Furthermore, the investor base built is a company’s own to experiment with. Need people to beta test a new concept or feature? Use crowd investors. Need people to share a product launch on social media? Hit up the crowd investors. Need brand ambassadors to spread a message? Lean on the crowd investors. Crowd investors are a connected audience that wants to see a company succeed. It’s a cheap and reliable way to promote a brand, design features, and market a message.

Transparent Expectations and Process

While traditional funding can drag on with uncertain timelines, costs, and commitments, equity crowdfunding is straightforward in all three. Equity crowdfunding takes up to two months to build a campaign and three months to run it. That can be done in half the time with a diligent founder. Each platform varies, but costs are laid out ahead of time with almost all of them coming on the backend of the campaign. Time commitments are needed for complying with due diligence, filing a Form C, and marketing a campaign. Each platform has different timelines for each, but they’ll usually be laid out in advance. Having a fixed timeline with transparent expectations is important. A founder constantly fundraising is a founder not focused on running their business.

What kinds of companies are a fit for equity crowdfunding?

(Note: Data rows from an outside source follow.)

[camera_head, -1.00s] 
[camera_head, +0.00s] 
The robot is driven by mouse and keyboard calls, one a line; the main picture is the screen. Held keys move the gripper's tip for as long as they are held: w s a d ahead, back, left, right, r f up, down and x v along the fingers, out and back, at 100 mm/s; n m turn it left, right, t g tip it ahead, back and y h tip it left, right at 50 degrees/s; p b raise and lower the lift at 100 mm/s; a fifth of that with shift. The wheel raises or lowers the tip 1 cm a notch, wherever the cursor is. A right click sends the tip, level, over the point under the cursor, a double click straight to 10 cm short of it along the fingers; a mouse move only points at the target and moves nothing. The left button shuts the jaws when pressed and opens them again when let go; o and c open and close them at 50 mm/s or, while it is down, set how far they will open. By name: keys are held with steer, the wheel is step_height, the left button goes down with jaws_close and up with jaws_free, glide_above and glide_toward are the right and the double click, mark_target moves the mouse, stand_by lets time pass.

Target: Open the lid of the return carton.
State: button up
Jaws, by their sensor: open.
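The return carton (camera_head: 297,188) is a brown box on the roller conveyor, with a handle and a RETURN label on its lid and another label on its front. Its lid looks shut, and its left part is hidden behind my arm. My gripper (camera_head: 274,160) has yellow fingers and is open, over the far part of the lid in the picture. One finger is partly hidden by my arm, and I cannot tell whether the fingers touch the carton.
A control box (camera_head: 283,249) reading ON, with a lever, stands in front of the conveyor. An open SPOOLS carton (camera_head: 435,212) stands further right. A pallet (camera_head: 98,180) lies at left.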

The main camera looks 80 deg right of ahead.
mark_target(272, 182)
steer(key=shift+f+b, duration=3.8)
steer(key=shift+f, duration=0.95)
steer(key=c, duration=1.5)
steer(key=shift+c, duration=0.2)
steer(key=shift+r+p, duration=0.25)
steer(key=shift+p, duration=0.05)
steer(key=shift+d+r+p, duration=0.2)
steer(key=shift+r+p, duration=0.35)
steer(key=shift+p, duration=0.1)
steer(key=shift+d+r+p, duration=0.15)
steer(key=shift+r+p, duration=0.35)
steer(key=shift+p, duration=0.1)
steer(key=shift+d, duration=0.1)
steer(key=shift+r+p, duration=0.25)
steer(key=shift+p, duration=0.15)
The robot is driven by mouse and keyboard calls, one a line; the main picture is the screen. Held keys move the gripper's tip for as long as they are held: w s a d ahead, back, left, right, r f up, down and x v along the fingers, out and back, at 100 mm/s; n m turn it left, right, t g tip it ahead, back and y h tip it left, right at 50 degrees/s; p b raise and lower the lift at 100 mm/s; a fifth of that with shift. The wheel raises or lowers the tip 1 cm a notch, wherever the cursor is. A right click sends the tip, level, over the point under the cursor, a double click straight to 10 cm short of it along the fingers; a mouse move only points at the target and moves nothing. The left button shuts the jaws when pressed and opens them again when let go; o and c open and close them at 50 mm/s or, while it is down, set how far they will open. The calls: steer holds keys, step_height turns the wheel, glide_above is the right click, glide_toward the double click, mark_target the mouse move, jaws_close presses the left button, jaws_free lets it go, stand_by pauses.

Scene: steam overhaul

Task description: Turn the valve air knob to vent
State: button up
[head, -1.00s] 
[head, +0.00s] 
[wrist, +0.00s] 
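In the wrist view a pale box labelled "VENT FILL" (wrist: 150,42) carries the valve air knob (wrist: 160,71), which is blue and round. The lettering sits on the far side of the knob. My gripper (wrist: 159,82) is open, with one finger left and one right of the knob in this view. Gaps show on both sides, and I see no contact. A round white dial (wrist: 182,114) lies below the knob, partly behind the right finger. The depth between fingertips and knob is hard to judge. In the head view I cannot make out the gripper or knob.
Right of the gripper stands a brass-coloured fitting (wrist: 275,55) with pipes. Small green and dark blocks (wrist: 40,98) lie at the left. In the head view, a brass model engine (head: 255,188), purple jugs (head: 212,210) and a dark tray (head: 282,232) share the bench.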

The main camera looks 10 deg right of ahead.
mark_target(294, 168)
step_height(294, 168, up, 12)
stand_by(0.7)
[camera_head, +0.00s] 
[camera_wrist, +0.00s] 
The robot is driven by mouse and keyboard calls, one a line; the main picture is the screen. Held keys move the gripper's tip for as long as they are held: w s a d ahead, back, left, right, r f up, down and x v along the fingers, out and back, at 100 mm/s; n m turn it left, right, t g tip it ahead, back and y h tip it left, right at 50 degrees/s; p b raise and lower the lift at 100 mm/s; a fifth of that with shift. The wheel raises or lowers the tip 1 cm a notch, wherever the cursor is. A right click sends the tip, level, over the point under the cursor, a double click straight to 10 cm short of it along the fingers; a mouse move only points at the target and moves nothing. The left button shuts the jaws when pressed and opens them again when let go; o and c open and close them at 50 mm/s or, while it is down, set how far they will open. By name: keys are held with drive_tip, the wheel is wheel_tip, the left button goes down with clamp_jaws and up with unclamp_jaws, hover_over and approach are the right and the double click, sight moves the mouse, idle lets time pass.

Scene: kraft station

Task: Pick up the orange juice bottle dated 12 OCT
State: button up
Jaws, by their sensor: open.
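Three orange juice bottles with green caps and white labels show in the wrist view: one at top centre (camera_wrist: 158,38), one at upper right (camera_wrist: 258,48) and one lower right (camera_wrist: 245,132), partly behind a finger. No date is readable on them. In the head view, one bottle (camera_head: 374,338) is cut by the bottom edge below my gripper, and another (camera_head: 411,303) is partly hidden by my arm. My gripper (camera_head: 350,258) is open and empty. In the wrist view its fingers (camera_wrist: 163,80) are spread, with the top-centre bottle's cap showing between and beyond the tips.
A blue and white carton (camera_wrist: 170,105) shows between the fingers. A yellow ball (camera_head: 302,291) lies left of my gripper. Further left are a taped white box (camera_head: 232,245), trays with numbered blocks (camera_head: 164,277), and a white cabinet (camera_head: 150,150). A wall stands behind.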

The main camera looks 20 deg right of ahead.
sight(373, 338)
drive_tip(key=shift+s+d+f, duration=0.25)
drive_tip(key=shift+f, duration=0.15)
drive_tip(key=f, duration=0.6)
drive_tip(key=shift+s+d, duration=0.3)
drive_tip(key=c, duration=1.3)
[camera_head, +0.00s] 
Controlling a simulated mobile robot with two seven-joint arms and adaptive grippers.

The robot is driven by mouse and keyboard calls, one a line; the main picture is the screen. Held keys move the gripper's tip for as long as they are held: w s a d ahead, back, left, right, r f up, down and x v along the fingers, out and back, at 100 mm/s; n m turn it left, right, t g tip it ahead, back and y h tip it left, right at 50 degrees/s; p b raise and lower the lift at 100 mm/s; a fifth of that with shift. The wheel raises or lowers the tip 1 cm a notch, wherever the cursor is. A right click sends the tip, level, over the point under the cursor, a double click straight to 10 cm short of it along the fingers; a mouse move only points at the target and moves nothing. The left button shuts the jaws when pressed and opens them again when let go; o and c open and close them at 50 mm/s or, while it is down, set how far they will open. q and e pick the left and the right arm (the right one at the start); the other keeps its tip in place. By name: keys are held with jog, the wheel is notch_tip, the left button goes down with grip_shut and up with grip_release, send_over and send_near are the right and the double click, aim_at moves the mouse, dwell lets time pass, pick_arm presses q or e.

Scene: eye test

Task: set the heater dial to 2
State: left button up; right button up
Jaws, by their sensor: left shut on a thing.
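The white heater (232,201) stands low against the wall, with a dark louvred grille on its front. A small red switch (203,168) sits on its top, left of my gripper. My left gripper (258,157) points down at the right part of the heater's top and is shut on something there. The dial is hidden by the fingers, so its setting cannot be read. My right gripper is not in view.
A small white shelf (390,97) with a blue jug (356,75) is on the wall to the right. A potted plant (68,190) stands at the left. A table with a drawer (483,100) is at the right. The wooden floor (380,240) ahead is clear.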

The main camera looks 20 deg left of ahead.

Equity crowdfunding is best for companies that meet certain criteria. Equity crowdfunding platforms are not magic fountains of money that companies can automatically plug into. Like any fundraising effort, it requires a solid foundation and a lot of work. At the end of the day, the vast majority of the money raised in a campaign comes from the messaging done to a company’s own user and social base. Any traffic from the media or money from random investors is just frosting on top. One surefire way to fail at a campaign is relying on random crowd investors to pour money into a campaign. Equity crowdfunding campaigns run on the law of ‘social proof’. People only want to invest when other people have already invested. That law gets stronger the more unfamiliar a person is with a company. A company can break this cycle by focusing on converting their core followers first.

The most important factors of a campaign are the depth and breadth of one’s social reach and user base. For example, if a company’s social following is 60,000 across their newsletter, user base, Instagram, and Facebook, they can set their goals and expectations to the following:

Considering the industry-average investment size of $800 and a 0.5% conversion rate, a company is looking at $240,000 in potential investment. In fact, this is in line with the average equity crowdfunding raise of $227,000.

As one can imagine, a more passionate user base might confer higher conversion rates. One can play with the assumptions but the structure of thinking is the same. How many people can a company reach and how likely are they to invest?

Equity crowdfunding can be a powerful medium for building organic traction, loyal supporters, and cash in the bank. Like anything else, a successful campaign requires hard work and certain prerequisites. Even if a campaign isn’t in a company’s immediate plans, it doesn’t hurt to start cultivating a strong social media presence as soon as possible.

Equity crowdfunding has implications for both investors and companies alike. It’s a conduit for true impact investing and more inclusive wealth creation. On a business level, it is an asset for raising money, buzz, and customer loyalty. In its current form, equity crowdfunding is right for a certain type of company. If it continues to grow, any company might be able to raise one day. The importance of this medium will continue to grow, especially as the SEC considers raising the cap on equity crowdfunding from $1 million to $10 million.